4. Replay & Recovery Model

  • Catch-up Mode: When a new Projection is deployed (no checkpoint exists), it starts from the beginning of the JetStream stream (sequence 1) and consumes as fast as possible until it reaches the tail.
  • Live Mode: Once caught up, it continues consuming in real time using the same durable consumer, relying on JetStream acks/redelivery for reliability.

5. Snapshots (Relationship to Aggregates)

The Projection does not require Aggregate snapshots to function, because its source of truth for changes is the JetStream event stream. However, snapshots are still relevant in two ways:

  • Aggregate Snapshots (Write Side): Aggregates persist versioned snapshots in edge-storage AggregateStore to speed up Aggregate rehydration. These snapshots are not a read API for projections and should not be treated as a substitute for consuming events.
  • Projection State (Read Side): A Projections stored View in edge-storage KvStore is effectively its own “snapshot” of the read model at a specific checkpoint (stream sequence).
  • Fast Recovery: On restart, the Projection loads checkpoint:{tenant_id}:{view_type}, resumes JetStream consumption from the next sequence, and continues updating existing View records in place. No replay is required unless the checkpoint is missing or the view schema/logic has changed.
  • Optional Seeding: For very large histories, a Projection may optionally seed an initial View state from a recent Aggregate snapshot or an external export, then set its checkpoint to a known JetStream stream sequence and continue consuming events forward from that point. This preserves incremental correctness while reducing rebuild time.

6. Hot Provisioning (Rolling Scale + Rolling Upgrades)

Projections are designed to be provisioned and updated without downtime.

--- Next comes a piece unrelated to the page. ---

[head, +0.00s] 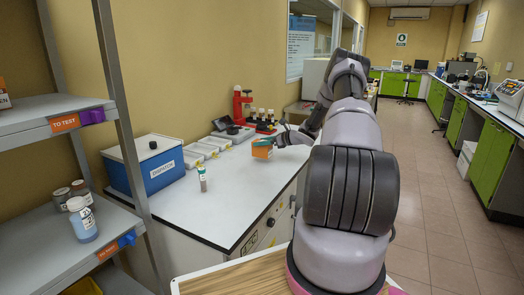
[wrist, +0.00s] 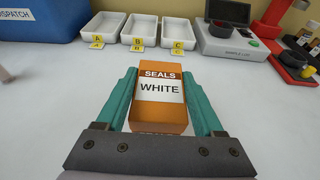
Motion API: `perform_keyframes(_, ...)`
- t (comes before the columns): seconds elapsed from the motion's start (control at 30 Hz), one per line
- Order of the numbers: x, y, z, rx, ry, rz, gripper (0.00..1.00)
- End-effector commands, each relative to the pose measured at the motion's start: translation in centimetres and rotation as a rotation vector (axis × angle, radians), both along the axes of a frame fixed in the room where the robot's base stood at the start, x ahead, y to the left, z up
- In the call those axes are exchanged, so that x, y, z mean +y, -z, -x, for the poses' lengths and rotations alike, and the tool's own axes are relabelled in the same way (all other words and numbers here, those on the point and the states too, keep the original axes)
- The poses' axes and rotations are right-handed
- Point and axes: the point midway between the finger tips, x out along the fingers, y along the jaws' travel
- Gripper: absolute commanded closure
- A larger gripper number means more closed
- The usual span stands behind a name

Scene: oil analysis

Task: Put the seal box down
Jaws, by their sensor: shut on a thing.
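The seal box (wrist: 160,95) is orange with a white label reading SEALS WHITE. In the wrist view it sits between the two teal fingers of my gripper (wrist: 160,100), which is shut on it. In the head view the orange box (head: 262,149) shows at the end of my gripper (head: 275,143), over the white counter (head: 235,190). I cannot tell whether its underside touches the counter.
Three white trays tagged A, B and C (wrist: 97,30) stand behind the box. A blue DISPATCH box (head: 150,168) is at the left, with a small bottle (head: 202,180) nearby. A sample-list device (wrist: 228,30) and red stand (head: 240,105) are at the back. Counter around the box is clear.

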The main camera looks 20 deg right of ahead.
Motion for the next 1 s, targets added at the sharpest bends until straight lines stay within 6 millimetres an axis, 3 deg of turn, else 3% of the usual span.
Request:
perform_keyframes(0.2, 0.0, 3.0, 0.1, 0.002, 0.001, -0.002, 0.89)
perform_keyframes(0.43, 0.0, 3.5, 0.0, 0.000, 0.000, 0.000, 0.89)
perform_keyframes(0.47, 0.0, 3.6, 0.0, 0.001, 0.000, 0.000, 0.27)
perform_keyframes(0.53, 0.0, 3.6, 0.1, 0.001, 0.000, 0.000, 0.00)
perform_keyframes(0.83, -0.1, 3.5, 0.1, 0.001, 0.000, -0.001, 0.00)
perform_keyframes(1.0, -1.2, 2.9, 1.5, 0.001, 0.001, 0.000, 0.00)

  • Hot Scale-Out: Multiple Projection replicas can run concurrently per tenant_id and view_type. JetStream consumer configuration is used to ensure each event is processed by exactly one replica within a replica set.
  • Hot Restart: A restarted instance resumes from the persisted checkpoint and continues consumption; recovery time is proportional to the gap between the checkpoint and the stream tail.
  • Hot Upgrade (Projection Logic): To change a project program safely:
    • Deploy a new Projection version under a new view_type (or view_type + version suffix) with its own checkpoint.
    • Backfill by consuming from sequence 1 (or from a chosen seed sequence) until caught up.
    • Switch query routing from the old view keys to the new view keys.
    • Retire old view data and checkpoint after the cutover.
  • In-Place Migration: If the schema change is backward compatible, a Projection may evolve the stored View shape incrementally while processing events, but this requires strict versioning in the View payload.

7. Caveats & Operational Notes

  • Ordering Guarantees: JetStream preserves ordering per stream, but if the Projection processes messages concurrently it can violate per-entity ordering. If ordering matters for a view_id, enforce per-key serialization in the Projection.
  • At-Least-Once Reality: Redeliveries can happen (network splits, ack timeouts, restarts). The Projection must be idempotent via checkpoint checks and/or per-event dedupe keyed by stream sequence.
  • Ack Discipline: Never ack before the MDBX transaction commits. Treat “view update + checkpoint update + ack” as one logical commit.
  • Poison Messages: A single malformed event or incompatible schema can stall a durable consumer. Define a policy for retries, quarantine, and alerting (including whether to skip and record the failure).
  • Schema Evolution: Projection logic must be able to handle old event versions or explicitly version the stream/subjects. Projection View schemas also need versioning if you support in-place migrations.
  • Backpressure & Lag: Catch-up replays can saturate storage and CPU. Monitor consumer lag, redeliveries, and processing latency; apply limits (max in-flight, batching) to protect the node.
  • Rebuild Semantics: Rebuilds must delete both View keys and checkpoints for the target tenant_id/view_type. Partial deletes can create “mixed era” views.
  • Cross-View Lookups: Using KvStore::query() to join across projections is convenient but can amplify read load and introduce consistency anomalies between views. Prefer event-local computation when possible.

8. Data Structure (The View Envelope)

  • view_id: The unique key for the record (e.g., user_id). Used in KvStore key: view:{tenant_id}:{view_type}:{view_id}.
  • view_type: The name of the projection (e.g., active_users_list).
  • last_event_sequence: The checkpoint (JetStream stream sequence) of the last event processed. Stored separately in checkpoint:{tenant_id}:{view_type}.
  • data: The actual payload (JSON) optimized for the UI or API, stored as the KvStore value.

💡 Key Distinction for your PRD:

In your framework, the Projection is where the "Distributed" part of the system becomes visible to the user.

  • Aggregates are for Consistency (The Truth).
  • Projections are for Performance (The Speed).